Western Australian EPA rejects Margaret River coal mine
The Environmental Protection Authority has recommended against a controversial coal mine being established near Margaret River in Western Australia's south west.
The EPA has rejected LD Operations' proposal for an underground coal mine, 15 kilometres from the tourist town, on the grounds of being environmentally unacceptable.
It received hundreds of complaints from locals arguing the mine would damage the environment and hurt the tourism industry.
One of the key factors in the decision was that the proposed mine would sit directly below a main water source.
"We are in a drying climate, water resources in that part of Western Australia are very important, this poses an additional, in our view, significant risk to the protection of those water resources," EPA chairman Dr Paul Vogel said.
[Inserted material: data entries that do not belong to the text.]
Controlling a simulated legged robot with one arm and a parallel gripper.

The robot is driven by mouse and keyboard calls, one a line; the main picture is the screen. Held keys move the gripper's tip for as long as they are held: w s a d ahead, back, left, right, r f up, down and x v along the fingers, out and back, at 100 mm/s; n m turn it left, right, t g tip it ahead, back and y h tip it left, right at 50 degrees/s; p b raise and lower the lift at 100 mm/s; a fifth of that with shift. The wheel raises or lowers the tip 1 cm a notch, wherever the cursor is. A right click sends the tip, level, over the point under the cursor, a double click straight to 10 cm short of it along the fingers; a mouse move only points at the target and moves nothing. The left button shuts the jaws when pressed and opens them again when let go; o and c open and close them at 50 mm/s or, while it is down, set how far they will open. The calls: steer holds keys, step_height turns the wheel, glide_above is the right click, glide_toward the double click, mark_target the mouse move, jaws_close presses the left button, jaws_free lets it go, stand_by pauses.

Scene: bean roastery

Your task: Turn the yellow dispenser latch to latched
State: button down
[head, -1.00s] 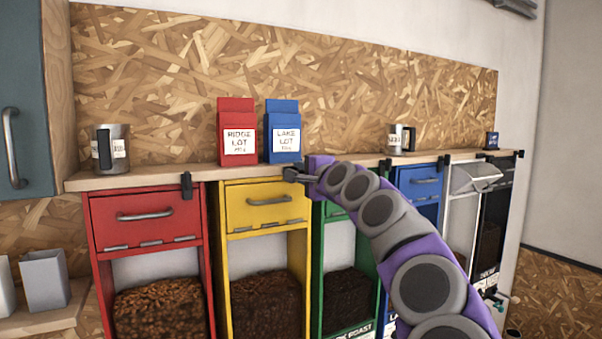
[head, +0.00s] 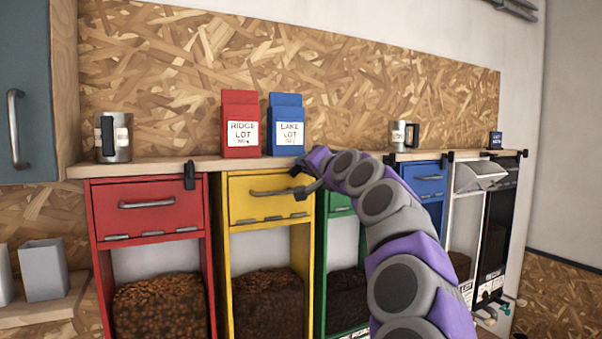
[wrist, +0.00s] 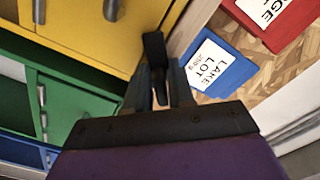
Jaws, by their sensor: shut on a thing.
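The yellow dispenser (head: 236,206) stands between the red and green ones, its lidded front closed, with a grey bar handle (head: 272,193). My gripper (head: 300,180) is at its upper right corner, just below the shelf edge. In the wrist view my gripper (wrist: 158,90) is shut on the dark yellow dispenser latch (wrist: 153,46), whose end sticks out beyond the fingers beside the yellow front. In the head view my gripper mostly hides this latch, so its exact angle is hard to tell.
The red dispenser's black latch (head: 190,176) hangs down over its front. A red bag (head: 240,124) and a blue bag (head: 285,125) stand on the shelf (head: 150,167) close above my gripper. The green dispenser (head: 341,205) is partly behind my arm.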

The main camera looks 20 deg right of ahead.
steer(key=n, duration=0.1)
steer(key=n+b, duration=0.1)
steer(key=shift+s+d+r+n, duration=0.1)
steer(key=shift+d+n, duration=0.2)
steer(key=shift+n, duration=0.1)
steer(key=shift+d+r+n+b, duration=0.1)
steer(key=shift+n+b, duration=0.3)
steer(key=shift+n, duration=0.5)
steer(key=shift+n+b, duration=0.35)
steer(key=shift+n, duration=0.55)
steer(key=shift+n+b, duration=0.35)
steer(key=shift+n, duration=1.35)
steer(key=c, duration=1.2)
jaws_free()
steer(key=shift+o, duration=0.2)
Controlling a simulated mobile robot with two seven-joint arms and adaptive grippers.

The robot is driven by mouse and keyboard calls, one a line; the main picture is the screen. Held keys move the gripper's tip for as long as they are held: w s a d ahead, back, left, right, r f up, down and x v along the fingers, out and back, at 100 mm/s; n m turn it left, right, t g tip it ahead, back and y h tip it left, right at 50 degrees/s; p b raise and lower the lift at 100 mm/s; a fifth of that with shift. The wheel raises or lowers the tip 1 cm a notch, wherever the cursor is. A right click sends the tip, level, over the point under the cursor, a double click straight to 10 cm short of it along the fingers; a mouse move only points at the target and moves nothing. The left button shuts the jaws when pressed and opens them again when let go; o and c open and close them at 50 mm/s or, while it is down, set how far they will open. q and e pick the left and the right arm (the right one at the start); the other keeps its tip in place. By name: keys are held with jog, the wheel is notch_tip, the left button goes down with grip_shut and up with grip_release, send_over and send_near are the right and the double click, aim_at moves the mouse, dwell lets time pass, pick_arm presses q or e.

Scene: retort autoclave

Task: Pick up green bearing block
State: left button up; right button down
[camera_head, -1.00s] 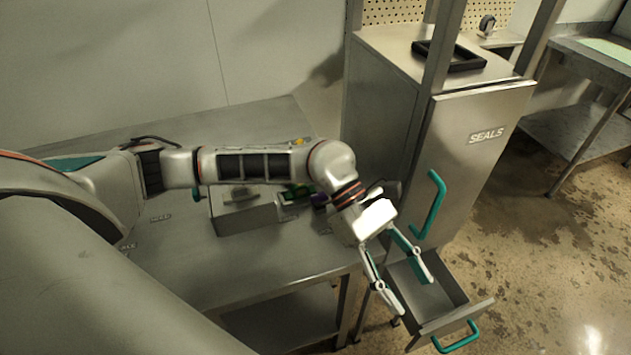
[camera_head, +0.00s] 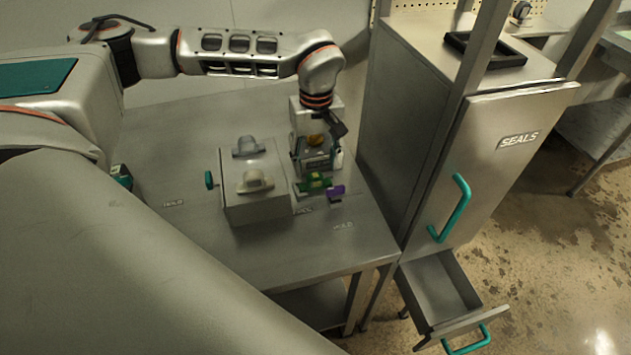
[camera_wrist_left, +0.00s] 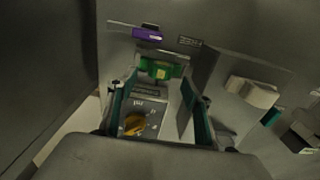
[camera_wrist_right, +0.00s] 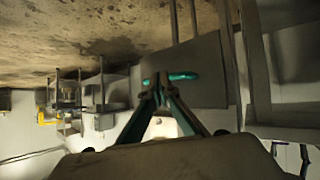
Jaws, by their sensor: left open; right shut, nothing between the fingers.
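The green bearing block (camera_head: 314,181) lies on the table just right of the grey box. It also shows in the left wrist view (camera_wrist_left: 160,67), ahead of my fingers. My left gripper (camera_head: 316,166) is open and empty above the table, just behind the green block in the head view. In the left wrist view, its fingers (camera_wrist_left: 156,84) stand to either side, with a gap between them and the block's near side. My right gripper (camera_wrist_right: 159,82) is shut and empty in the right wrist view; I cannot make it out in the head view.
A purple block (camera_head: 336,192) lies close beside the green one. A device with an orange knob (camera_wrist_left: 135,124) is under my left gripper. A grey box (camera_head: 258,206) with light blocks on top stands left. The SEALS cabinet (camera_head: 500,190) and open drawer (camera_head: 440,287) are right.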

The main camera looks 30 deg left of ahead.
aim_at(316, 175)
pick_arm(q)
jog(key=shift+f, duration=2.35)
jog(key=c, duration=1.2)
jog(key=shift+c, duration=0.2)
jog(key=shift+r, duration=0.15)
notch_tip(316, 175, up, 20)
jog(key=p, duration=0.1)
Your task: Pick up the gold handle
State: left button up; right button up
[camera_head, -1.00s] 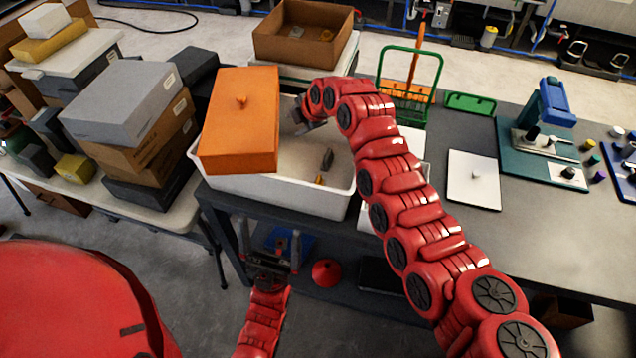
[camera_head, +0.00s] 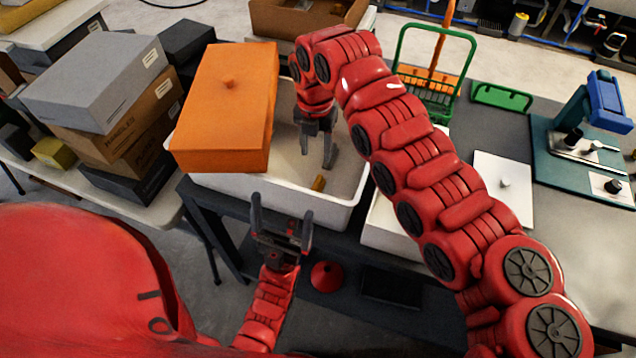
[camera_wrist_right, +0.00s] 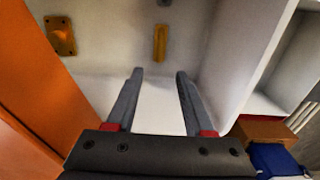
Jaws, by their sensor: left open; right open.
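The gold handle (camera_head: 318,183) is a small upright-looking bar in the white tank (camera_head: 345,205), near its front right corner. It also shows in the right wrist view (camera_wrist_right: 160,42), just beyond the fingertips and roughly centred between them. My right gripper (camera_head: 317,155) is open, points down into the tank and is apart from the handle. Its two fingers show in the right wrist view (camera_wrist_right: 160,75) with nothing between them. My left gripper (camera_head: 281,208) is open and empty, in front of the tank and pointing up.
An orange lid or box (camera_head: 225,105) covers the tank's left part, close beside my right gripper. A brown-gold plate (camera_wrist_right: 59,35) shows near it in the wrist view. Stacked boxes (camera_head: 95,80) stand left.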

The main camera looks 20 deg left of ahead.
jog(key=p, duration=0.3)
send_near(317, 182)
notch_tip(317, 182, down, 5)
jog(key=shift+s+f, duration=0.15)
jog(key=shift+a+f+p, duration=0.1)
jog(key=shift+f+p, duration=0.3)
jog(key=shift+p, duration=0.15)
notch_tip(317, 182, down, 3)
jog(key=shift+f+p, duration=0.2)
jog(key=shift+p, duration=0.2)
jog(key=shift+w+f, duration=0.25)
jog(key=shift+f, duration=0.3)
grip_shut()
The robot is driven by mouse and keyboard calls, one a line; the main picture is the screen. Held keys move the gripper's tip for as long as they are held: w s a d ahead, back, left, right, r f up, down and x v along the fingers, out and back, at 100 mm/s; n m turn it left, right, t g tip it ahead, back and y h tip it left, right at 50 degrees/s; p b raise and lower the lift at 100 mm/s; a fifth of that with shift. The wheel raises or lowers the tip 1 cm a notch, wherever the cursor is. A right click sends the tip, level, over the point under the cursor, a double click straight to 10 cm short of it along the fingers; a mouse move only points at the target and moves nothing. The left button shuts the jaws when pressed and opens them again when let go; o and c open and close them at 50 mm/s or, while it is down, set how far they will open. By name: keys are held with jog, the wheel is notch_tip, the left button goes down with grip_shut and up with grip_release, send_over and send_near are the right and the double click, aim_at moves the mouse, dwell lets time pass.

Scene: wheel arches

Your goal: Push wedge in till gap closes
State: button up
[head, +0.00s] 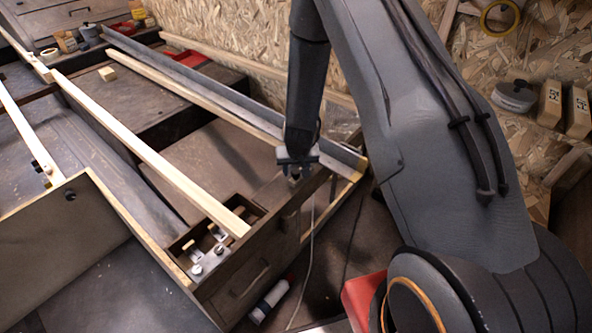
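My gripper (297,172) hangs pointing down below my dark arm link, over the front edge of the dark wooden frame near the grey rail. It is small in the picture, and I cannot tell whether its fingers are open or shut or hold anything. I cannot make out for sure which piece is the wedge, or any gap. A small pale wooden block (107,73) lies on the dark surface at the upper left. Small pale pieces (188,246) with metal fittings (196,269) sit in a dark box-like recess at lower centre left, apart from my gripper.
A long pale beam (145,150) runs diagonally to the recess. A grey rail (215,88) runs beside another beam towards my gripper. A white bottle (270,300) lies on the floor below the drawer (243,283). Tape (499,17) and tan blocks (551,101) are at upper right.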

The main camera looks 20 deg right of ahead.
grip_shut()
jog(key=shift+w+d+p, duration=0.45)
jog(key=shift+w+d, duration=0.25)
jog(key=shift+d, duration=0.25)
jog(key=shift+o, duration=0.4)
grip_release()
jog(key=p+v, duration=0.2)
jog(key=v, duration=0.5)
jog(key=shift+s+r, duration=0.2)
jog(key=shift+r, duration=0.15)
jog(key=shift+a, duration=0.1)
"The environmental consequences of some low probability events may be so serious, widespread, or irreversible, that the proposal taken as a whole and on balance, presents unacceptable risks to environmental values."
The Premier Colin Barnett says the proposal is dead and the EPA has made the right decision.
"I had expressed as Premier that I thought that was a very doubtful prospect to have an underground coal mine in the prime wine growing area of Western Australia," he said.
"While this is a pro-development government, it is not development at any cost, and where projects are not acceptable, they will not be approved."
LDO's managing director Peter Ross says he is disappointed with the decision.
He says the company has not been given any reasons as to why the EPA declared the proposal environmentally unacceptable.
"Naturally we're disappointed, however we have to wait and find out what the reasons were for their decision and assess our options from there, we're still waiting for some information from the EPA," he said.